The husband is an alcoholic who holds no remorse for assaulting his wife every night, the wife is head over heels in love with the man and doesn’t mind cooking breakfast — the staple bun omelette — every morning for him with bruises all over — this may be a regular occurrence in many Indian households, but rarely gets talked about the way it should. Picking a subject like domestic violence for a dark comedy isn’t ideal, but Darlings, starring Alia Bhatt, Shefali Shah and Vijay Varma, manages to hit the nail on the head. Directed by debutante Jasmeet K Reen, it is a quirky (as ironical as it may sound) take on how abuse against women and men is normalised. Nothing justifies the actions of either, but it’s interesting to see the story pan out in a way that it never really looks unsettling. (Also read: ‘Gauri Khan doesn’t like anything’, says Alia Bhatt, shares her review of Darlings)
Badrunissa Shaikh aka Badru (Bhatt) is smitten by roadside romeo Hamza Shaikh (Vijay Varma), and marries him as soon as he secures himself a government job. Cut to three years later and life after marriage, we see Bhatt getting beaten up every night for a new reason every time. Sometimes it’s a kankar in the food, sometimes just because she sat in a colony meeting without the husband’s consent. And once because he thinks she’s having an affair. The intensity of abuse gets disturbing and more intense with each day, until one day when Badru decides to stand up and take charge. From that point, Darlings shows how a middle-class mother-daughter duo (Shah and Bhatt), who is caught in their own circumstantial hang-ups, gradually discovers their inner strength to survive in a city like Mumbai, battling all odds.

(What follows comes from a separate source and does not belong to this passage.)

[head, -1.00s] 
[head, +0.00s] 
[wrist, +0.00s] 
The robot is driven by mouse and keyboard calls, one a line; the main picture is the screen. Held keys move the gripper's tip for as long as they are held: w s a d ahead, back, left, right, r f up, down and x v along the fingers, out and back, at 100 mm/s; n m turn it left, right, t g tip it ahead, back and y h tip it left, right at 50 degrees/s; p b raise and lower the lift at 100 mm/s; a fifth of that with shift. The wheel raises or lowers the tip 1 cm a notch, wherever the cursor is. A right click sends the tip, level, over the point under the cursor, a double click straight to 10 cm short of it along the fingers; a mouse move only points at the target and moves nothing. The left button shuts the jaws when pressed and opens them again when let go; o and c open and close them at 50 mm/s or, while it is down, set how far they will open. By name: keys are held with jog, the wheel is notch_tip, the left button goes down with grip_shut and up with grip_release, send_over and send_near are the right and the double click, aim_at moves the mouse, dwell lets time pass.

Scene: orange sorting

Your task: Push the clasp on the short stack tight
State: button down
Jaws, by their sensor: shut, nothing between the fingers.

With a runtime of two hours 14 minutes, the film is well-paced with interesting revelations being made one after the other. Reen’s story that she has co-written Parveez Sheikh is gripping and does trigger emotions of angst, helplessness and empathy. More than the story, the dialogues by Vijay Maurya (along with Sheikh and Reen) are impressive and genuinely make the film fit into the dark comedy genre. Some one-liners and comic punches are so subtle that if you don’t pay attention, you won’t understand why the person sitting next to you is laughing so hard. Wait for the climax that is funny and sad in its own way.
But in parts, the story does bother you when domestic violence is used as a ploy to trigger laughs — a woman sticking by her husband despite being abused, a man showing no sign of regret or for his actions, silent spectators shown as caricatures. At a time when more progressive and empowering stories are being liked by audiences, Darlings make you sit back and think, ‘Did we really need a film like this to make a point or give a message?’ At times, the film appears to be dealing with the situation at a surface level and does not seem to want to delve deeper into figuring out the psyche of such men, who think domestic violence is normal and just blame it on alcohol.

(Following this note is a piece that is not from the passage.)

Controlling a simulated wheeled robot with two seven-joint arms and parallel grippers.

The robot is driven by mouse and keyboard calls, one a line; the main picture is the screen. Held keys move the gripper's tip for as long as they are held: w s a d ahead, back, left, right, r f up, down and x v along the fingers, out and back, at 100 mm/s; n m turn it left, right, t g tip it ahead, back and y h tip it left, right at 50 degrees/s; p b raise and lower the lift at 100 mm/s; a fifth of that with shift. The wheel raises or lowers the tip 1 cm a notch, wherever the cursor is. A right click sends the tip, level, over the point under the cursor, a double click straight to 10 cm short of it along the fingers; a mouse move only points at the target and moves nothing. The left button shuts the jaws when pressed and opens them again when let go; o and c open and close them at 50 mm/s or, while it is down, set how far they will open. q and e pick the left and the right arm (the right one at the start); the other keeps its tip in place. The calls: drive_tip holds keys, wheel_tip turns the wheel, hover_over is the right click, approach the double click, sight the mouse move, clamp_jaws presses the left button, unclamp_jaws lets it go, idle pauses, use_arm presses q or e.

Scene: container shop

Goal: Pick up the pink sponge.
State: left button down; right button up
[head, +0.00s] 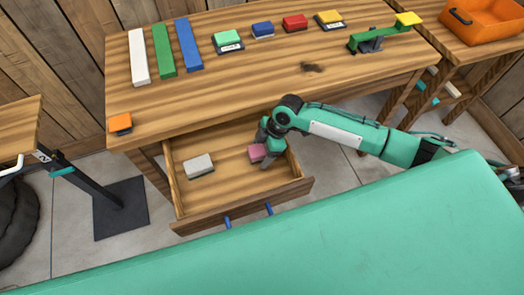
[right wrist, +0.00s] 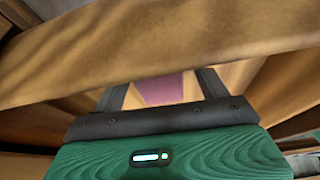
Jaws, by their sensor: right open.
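The pink sponge (head: 257,152) lies in the right part of the open drawer (head: 230,176) under the wooden table. My right gripper (head: 267,150) reaches down into the drawer at the sponge, and its fingers partly hide it. In the right wrist view the sponge (right wrist: 165,90) shows between the two dark fingers (right wrist: 162,92), which are apart. I cannot tell whether the fingers touch it. My left gripper is not in view.
A grey-white sponge (head: 199,166) lies in the drawer's left part. The table (head: 240,90) above carries an orange block (head: 120,123), long white, green and blue bars, several coloured sponges, and a green-yellow lever device (head: 385,35). An orange bin (head: 485,18) stands at the right.

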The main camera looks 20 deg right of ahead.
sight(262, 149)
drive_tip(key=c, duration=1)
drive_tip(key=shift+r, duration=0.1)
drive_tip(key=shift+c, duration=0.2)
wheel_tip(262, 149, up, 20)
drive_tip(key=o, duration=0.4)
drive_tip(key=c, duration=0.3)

Moreover, Darlings is loaded with stereotypical characters, too. A lady who owns a salon on the ground floor, is privy to the scenario, but would rather discuss it with her clients than take any action. There’s a trusted uncle, butcher Kasim Bhai (Rajesh Sharma) who covers up for the family’s dirty actions. There’s also Hamza’s cunning boss (Kiran Karmarkar) who makes his life hell and loves to poke his nose in other people’s business.

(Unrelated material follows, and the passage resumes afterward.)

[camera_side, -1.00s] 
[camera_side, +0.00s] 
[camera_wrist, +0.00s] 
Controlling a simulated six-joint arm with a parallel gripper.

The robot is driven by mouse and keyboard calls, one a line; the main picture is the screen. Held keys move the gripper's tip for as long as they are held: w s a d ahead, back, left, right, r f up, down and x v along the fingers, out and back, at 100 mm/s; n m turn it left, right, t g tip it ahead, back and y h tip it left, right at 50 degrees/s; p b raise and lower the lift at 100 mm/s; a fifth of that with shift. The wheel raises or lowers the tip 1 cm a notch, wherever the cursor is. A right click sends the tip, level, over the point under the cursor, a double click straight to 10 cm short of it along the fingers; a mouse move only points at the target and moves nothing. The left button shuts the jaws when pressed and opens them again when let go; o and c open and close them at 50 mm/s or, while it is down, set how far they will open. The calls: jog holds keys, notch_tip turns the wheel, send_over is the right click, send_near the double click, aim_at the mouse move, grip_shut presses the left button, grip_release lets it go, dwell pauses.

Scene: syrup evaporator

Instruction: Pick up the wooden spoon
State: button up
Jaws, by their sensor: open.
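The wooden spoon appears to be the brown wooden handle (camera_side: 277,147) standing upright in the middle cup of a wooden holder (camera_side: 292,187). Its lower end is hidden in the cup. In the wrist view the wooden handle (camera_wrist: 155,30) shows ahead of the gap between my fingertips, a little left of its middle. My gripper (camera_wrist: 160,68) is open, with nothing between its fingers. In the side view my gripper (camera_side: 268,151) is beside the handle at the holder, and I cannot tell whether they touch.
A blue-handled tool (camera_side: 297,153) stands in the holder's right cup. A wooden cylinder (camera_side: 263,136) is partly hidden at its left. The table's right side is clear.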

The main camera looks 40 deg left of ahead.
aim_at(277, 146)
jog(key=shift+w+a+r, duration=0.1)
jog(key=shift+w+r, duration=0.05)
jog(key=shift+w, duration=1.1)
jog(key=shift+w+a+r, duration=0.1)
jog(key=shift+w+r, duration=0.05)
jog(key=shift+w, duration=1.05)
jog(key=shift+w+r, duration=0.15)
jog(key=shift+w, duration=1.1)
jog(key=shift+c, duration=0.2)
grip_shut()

That being said, performances in Darlings take the cake. Bhatt is in full form; her quirky lines, dialogue delivery, vulnerable expressions, emotional meltdowns help connect with her on a deeper level. In fact, in some portions, she reminded me of Gully Boy’s Safeena. Playing her onscreen mother is Shah, who delivers a phenomenal performance, and is way more restrained as compared to her recent outings in Humans and Jalsa. Shah is endearing, strong and lends the apt support to Bhatt’s story.
Varma is impressive as Hamza and does succeed in making you hate him. He’s cruel and unreasonable and his character, I felt, is written in the most realistic manner. Roshan Mathew as Zulfi is another character to watch out for. He might have in-your-face scenes, but whatever little he gets to perform, he doesn’t go unnoticed. I wish there were more scenes with him, and his bond with Shah and Bhatt was fleshed out in a better way.
The camaraderie between Bhatt and Shah is perhaps on the strongest USPs of Darlings. It is rather a clever move on the part of filmmakers to have this mother-daughter story at the heart of the film, and not just focus on the domestic violence angle between the couple. But when tables turn and Hamza is the supposed victim at the hands of his merciless wife and her mother, violence against men somehow appears to look like a joke. Of course, Badru’s actions are justified for she’s full of vengeance and hatred, but somewhere it does make you question the very premise of Darlings. I won’t be surprised if many diss Bhatt for agreeing to play a role that’s seemingly misandrist, but then, we have to take everything with a pinch of salt.
Watch Darlings for some hard-hitting realities of our society, ace performances, dark humour.